Le réseau est né d’une volonté de réfléchir à deux types de risques liés à la recherche sur les sociétés et pratiques islamiques, parmi lesquels les risques liés à la prise de parole publique dans le contexte sensible suivant les attentats de Charlie Hebdo. Les polémiques récurrentes provoquées par les représentations médiatiques des musulmans et musulmanes et les instrumentalisations politiques du « problème de l’islam » ont conduit de nombreux chercheurs à prendre conscience de la nécessité de pousser plus loin, et de façon collective, l’effort de réflexion sur les questions de transferts de la recherche à la société. Comment et quand intervenir dans le débat public, sans que les propos des scientifiques soient complètement déformés et instrumentalisés ? De la confrontation malheureuse de nombreux chercheurs et chercheuses sur l’islam à la sphère médiatique est né le besoin de proposer un espace de discussion, institutionnellement structuré mais relativement souple et informel, qui permette de confronter des expériences et de formuler des recommandations et propositions théoriques.

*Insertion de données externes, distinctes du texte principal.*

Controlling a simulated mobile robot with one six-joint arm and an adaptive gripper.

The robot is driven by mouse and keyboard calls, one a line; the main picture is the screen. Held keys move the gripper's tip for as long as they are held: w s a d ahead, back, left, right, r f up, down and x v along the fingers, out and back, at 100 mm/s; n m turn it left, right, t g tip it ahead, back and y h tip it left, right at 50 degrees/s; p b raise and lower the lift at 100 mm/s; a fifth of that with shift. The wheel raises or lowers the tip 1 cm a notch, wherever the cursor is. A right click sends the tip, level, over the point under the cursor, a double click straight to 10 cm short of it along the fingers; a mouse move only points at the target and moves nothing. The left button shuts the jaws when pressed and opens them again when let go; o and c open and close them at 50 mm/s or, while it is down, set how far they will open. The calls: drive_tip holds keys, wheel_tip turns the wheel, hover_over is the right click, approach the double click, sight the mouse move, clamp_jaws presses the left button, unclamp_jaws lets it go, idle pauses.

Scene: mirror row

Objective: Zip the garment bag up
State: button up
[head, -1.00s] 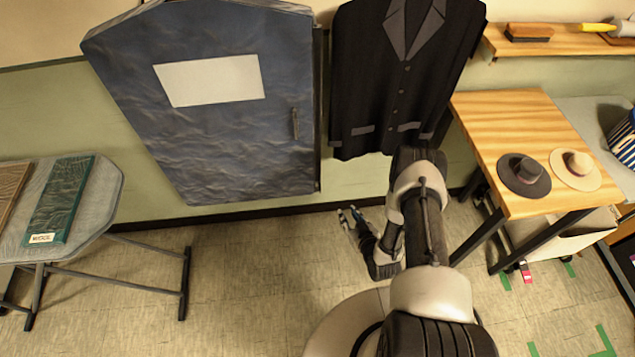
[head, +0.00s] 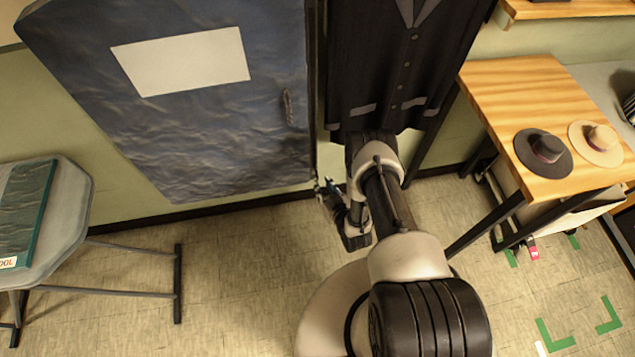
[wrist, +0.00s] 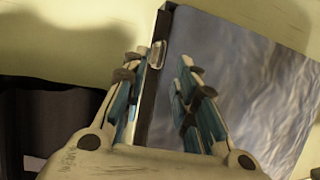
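The garment bag (head: 215,130) is dark blue with a white panel. It hangs at the upper left in the head view and at the right in the wrist view (wrist: 250,80). A dark strip (head: 312,90) runs down its right edge. In the wrist view a small pale, shiny tab (wrist: 157,54) sits on that strip, just beyond my fingertips. It may be the zip pull. My gripper (head: 324,187) is low, by the bag's bottom right corner. In the wrist view my gripper (wrist: 163,62) is open, its fingers either side of the strip's line. Contact cannot be told.
A dark suit jacket (head: 395,70) hangs close to the right of the bag. A wooden table (head: 510,90) with two hats stands at right. The floor between is clear.

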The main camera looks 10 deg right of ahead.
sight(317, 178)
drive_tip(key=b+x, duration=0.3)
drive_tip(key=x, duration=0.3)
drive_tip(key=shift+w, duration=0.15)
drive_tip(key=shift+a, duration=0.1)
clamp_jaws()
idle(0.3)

D’autre part, le réseau est né d’une interrogation commune sur la question des risques spécifiques dans la recherche sur des terrains dangereux ou difficiles d’accès. Comment, par exemple, réaliser une enquête de terrain sur le milieu salafi alors qu’on est simultanément soupçonné par ses propres enquêtés et par le ministère de l’Intérieur de travailler pour « l’autre camp » ? Comment faire une enquête dans des pays comme l’Égypte ou la Turquie, de façon à ne pas se mettre en danger, et à ne pas menacer la sécurité des personnes avec qui l’on travaille sur place ? La situation de notre collègue Fariba Adelkhah, « prisonnière scientifique » en Iran depuis le 5 juin 2019, ne fait que rappeler l’urgence de ce questionnement.

Les activités du RTP se sont structurées autour de trois axes transdisciplinaires, l’un portant sur le rapport entre les débats scientifiques et publics sur l’islam et le sécularisme, le deuxième sur les questions juridiques et déontologiques liées à la pratique actuelle de la recherche sur l’islam, et le dernier sur les relations entre « arts et islams ». Ce dernier axe est né d'une volonté de dépasser les oppositions binaires entre liberté artistique et appartenance religieuse en développant au contraire les recherches sur les formes d'expressions artistiques au sein des sociétés à majorité musulmane.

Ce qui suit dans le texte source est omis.